Job >> Write out all lines holding the word "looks".

Dataset excerpts >>
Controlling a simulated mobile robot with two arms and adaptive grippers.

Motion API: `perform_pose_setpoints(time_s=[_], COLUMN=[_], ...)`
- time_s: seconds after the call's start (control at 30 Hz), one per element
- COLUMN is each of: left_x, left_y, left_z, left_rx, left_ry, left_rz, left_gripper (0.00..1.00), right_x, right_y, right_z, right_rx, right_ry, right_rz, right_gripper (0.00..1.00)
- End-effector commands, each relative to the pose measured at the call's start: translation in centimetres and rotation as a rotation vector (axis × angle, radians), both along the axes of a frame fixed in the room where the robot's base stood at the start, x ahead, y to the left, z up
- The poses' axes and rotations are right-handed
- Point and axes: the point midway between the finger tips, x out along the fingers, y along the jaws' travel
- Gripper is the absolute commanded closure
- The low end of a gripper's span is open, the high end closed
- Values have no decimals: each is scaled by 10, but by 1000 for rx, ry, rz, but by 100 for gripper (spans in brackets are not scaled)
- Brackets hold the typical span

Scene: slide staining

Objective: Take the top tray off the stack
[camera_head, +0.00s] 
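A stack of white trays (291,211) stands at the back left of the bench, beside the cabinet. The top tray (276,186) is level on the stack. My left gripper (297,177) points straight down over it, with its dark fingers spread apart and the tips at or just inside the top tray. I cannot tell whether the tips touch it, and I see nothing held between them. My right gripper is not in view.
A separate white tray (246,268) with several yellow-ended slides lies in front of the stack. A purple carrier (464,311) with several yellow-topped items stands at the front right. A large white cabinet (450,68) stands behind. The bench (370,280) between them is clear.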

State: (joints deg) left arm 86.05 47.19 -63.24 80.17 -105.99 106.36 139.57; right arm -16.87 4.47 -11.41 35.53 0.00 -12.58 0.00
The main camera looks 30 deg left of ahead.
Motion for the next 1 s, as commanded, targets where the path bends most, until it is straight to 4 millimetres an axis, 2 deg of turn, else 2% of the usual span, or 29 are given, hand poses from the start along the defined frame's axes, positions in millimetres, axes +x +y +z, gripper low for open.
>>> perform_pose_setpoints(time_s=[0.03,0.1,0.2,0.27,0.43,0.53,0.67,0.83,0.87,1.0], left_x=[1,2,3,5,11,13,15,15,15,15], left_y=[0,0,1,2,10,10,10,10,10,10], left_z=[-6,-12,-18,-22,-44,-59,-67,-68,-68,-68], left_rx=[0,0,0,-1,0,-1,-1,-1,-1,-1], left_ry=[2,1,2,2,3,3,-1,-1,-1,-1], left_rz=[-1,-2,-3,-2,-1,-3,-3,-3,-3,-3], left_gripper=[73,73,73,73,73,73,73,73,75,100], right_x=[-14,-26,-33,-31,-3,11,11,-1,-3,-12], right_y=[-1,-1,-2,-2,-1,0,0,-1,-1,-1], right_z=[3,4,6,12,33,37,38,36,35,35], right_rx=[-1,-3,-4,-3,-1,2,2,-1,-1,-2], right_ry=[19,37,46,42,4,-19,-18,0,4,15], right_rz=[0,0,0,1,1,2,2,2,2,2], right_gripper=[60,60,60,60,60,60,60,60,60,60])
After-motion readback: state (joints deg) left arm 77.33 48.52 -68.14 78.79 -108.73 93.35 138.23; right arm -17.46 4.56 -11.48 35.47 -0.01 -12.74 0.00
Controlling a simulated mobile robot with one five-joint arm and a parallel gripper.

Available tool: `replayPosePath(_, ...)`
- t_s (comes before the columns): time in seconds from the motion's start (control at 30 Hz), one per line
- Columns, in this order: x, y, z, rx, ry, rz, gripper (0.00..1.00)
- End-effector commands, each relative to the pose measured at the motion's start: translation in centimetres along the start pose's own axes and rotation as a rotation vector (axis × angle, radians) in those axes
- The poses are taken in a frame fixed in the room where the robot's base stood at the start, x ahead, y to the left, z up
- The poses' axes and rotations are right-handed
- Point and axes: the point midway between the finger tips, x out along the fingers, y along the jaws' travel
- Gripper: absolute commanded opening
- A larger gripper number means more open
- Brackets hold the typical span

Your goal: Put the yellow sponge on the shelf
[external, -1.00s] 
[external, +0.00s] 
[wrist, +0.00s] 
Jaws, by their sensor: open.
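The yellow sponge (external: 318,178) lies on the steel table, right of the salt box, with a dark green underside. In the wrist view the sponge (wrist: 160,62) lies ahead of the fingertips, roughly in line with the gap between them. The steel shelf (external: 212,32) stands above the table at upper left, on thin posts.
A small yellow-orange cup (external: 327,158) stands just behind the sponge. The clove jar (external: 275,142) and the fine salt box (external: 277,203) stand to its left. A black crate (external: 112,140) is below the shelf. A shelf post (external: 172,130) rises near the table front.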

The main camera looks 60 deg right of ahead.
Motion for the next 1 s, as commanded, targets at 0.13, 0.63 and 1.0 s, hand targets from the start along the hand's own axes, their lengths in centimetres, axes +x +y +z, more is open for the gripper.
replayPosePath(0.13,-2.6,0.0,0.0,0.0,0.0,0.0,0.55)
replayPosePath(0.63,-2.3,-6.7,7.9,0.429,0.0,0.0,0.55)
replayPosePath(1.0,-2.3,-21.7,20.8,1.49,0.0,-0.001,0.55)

Task response >>
The main camera looks 30 deg left of ahead.
The main camera looks 60 deg right of ahead.

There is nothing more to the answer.